▶ [Given data]

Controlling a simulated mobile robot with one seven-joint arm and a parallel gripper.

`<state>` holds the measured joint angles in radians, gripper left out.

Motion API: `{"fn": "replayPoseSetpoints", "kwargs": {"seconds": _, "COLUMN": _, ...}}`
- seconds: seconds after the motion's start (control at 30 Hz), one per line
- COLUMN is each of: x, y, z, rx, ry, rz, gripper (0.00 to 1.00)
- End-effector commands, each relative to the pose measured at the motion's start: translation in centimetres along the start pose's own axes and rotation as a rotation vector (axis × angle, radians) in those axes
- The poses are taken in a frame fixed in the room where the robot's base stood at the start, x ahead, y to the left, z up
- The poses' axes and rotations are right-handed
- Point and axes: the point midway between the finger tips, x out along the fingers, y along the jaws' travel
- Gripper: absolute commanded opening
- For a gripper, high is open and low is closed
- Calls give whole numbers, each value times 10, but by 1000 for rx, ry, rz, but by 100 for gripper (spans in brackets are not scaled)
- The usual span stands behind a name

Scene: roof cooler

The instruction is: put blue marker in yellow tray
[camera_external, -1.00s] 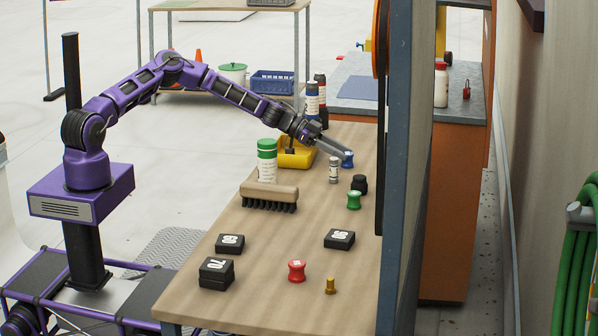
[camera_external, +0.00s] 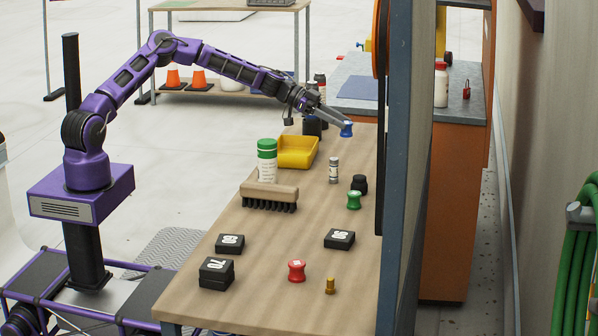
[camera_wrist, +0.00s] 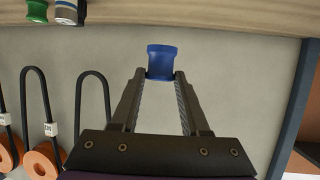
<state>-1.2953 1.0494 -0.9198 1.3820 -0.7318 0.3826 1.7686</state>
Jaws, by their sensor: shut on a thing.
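The blue marker (camera_external: 346,129) is a small spool-shaped piece held between the fingertips of my gripper (camera_external: 338,122), raised above the far part of the wooden table. In the wrist view the blue marker (camera_wrist: 161,62) sits between the two fingertips of my gripper (camera_wrist: 161,76), which are shut on it. The yellow tray (camera_external: 297,152) is on the table, below and to the left of my gripper in the external view. The inside of the tray that shows looks empty. The tray does not show in the wrist view.
A green-capped container (camera_external: 267,160) and a brush (camera_external: 270,196) stand near the tray. A small grey cylinder (camera_external: 334,170), a black knob (camera_external: 359,184) and a green spool (camera_external: 354,200) are to its right. Dark bottles (camera_external: 320,88) stand behind. A wall panel (camera_external: 409,150) borders the table's right side.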

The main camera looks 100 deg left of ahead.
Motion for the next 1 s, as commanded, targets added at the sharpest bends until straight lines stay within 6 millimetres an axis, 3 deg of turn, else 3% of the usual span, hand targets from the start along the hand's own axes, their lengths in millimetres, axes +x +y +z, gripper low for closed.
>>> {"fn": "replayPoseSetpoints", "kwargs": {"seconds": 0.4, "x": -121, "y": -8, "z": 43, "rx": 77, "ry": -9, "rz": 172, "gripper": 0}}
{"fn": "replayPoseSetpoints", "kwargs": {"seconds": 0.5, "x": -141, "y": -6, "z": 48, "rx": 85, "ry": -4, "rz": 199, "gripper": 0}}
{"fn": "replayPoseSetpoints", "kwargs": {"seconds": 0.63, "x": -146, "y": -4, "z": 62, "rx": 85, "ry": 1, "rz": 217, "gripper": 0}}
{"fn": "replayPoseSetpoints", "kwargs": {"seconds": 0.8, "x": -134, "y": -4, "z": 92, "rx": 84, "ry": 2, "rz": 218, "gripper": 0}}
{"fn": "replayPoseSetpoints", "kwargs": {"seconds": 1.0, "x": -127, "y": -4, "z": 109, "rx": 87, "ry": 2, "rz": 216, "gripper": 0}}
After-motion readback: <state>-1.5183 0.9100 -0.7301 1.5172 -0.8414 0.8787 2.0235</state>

▶ [Instructions for the task]
Copy the whole listing above word for word but do not carry over the pictures.

▶ [Expected answer]
Controlling a simulated mobile robot with one seven-joint arm and a parallel gripper.

`<state>` holds the measured joint angles in radians, gripper left out.

Motion API: `{"fn": "replayPoseSetpoints", "kwargs": {"seconds": _, "COLUMN": _, ...}}`
- seconds: seconds after the motion's start (control at 30 Hz), one per line
- COLUMN is each of: x, y, z, rx, ry, rz, gripper (0.00 to 1.00)
- End-effector commands, each relative to the pose measured at the motion's start: translation in centimetres along the start pose's own axes and rotation as a rotation vector (axis × angle, radians) in those axes
- The poses are taken in a frame fixed in the room where the robot's base stood at the start, x ahead, y to the left, z up
- The poses' axes and rotations are right-handed
- Point and axes: the point midway between the finger tips, x out along the fingers, y along the jaws' travel
- Gripper: absolute commanded opening
- For a gripper, high is open and low is closed
- Calls give whole numbers, each value times 10, but by 1000 for rx, ry, rz, but by 100 for gripper (spans in brackets are not scaled)
- The usual span stands behind a name

Scene: roof cooler

The instruction is: put blue marker in yellow tray
[camera_external, -1.00s] 
[camera_external, +0.00s] 
[camera_wrist, +0.00s] 
<state>-1.2953 1.0494 -0.9198 1.3820 -0.7318 0.3826 1.7686</state>
Jaws, by their sensor: shut on a thing.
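The blue marker (camera_external: 346,129) is a small spool-shaped piece held between the fingertips of my gripper (camera_external: 338,122), raised above the far part of the wooden table. In the wrist view the blue marker (camera_wrist: 161,62) sits between the two fingertips of my gripper (camera_wrist: 161,76), which are shut on it. The yellow tray (camera_external: 297,152) is on the table, below and to the left of my gripper in the external view. The inside of the tray that shows looks empty. The tray does not show in the wrist view.
A green-capped container (camera_external: 267,160) and a brush (camera_external: 270,196) stand near the tray. A small grey cylinder (camera_external: 334,170), a black knob (camera_external: 359,184) and a green spool (camera_external: 354,200) are to its right. Dark bottles (camera_external: 320,88) stand behind. A wall panel (camera_external: 409,150) borders the table's right side.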

The main camera looks 100 deg left of ahead.
Motion for the next 1 s, as commanded, targets added at the sharpest bends until straight lines stay within 6 millimetres an axis, 3 deg of turn, else 3% of the usual span, hand targets from the start along the hand's own axes, their lengths in millimetres, axes +x +y +z, gripper low for closed.
>>> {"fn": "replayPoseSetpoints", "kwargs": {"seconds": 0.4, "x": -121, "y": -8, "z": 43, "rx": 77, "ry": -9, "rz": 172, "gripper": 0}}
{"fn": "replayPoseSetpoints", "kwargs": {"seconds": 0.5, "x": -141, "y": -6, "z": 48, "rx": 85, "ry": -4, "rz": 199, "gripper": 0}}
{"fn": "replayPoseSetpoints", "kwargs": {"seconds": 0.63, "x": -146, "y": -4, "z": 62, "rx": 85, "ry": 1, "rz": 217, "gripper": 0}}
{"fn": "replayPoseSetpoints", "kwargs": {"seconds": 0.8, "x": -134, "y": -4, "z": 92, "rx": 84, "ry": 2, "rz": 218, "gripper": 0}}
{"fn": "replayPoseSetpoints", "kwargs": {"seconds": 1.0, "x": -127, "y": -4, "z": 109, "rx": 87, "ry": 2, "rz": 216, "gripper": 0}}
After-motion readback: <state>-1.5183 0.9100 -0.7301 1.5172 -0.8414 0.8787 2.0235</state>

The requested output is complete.